**PROBLEM TO WORK ON**:
Copy out only the lines running from the one that contains "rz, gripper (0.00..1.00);" through the end of the listing. Pictures stay out.

+ + +

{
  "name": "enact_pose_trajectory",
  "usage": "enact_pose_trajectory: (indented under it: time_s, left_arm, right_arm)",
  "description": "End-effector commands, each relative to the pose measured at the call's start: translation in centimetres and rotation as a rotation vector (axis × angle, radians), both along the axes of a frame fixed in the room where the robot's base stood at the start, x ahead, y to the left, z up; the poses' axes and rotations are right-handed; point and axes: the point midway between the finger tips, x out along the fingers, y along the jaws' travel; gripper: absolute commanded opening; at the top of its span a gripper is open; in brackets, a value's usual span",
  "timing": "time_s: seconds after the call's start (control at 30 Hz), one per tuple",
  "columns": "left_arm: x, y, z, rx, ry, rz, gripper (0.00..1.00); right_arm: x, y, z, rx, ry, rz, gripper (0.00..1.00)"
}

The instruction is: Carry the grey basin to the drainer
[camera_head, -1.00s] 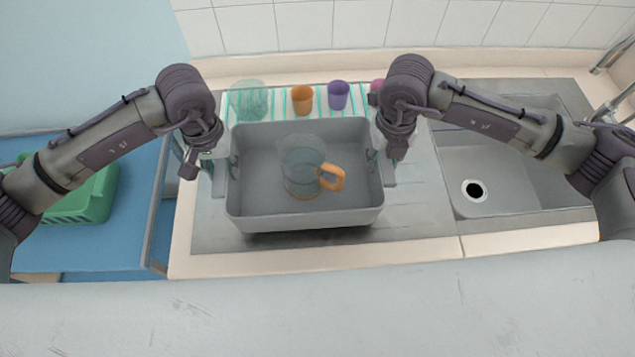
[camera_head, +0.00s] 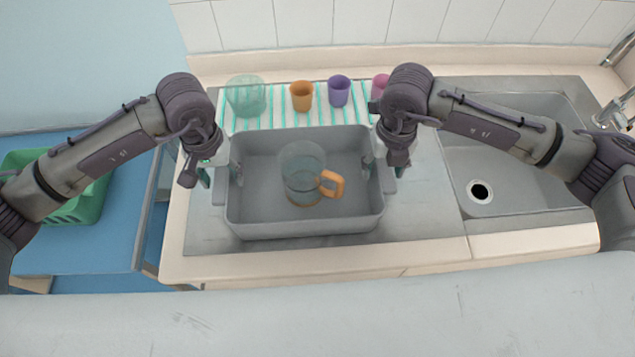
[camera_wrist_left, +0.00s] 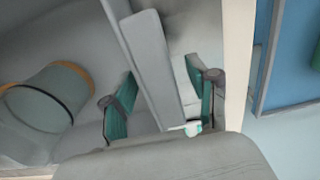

+ + +

**SOLUTION FOR THIS TASK**:
  "columns": "left_arm: x, y, z, rx, ry, rz, gripper (0.00..1.00); right_arm: x, y, z, rx, ry, rz, gripper (0.00..1.00)"
}

The instruction is: Carry the grey basin to the drainer
[camera_head, -1.00s] 
[camera_head, +0.00s] 
[camera_wrist_left, +0.00s] 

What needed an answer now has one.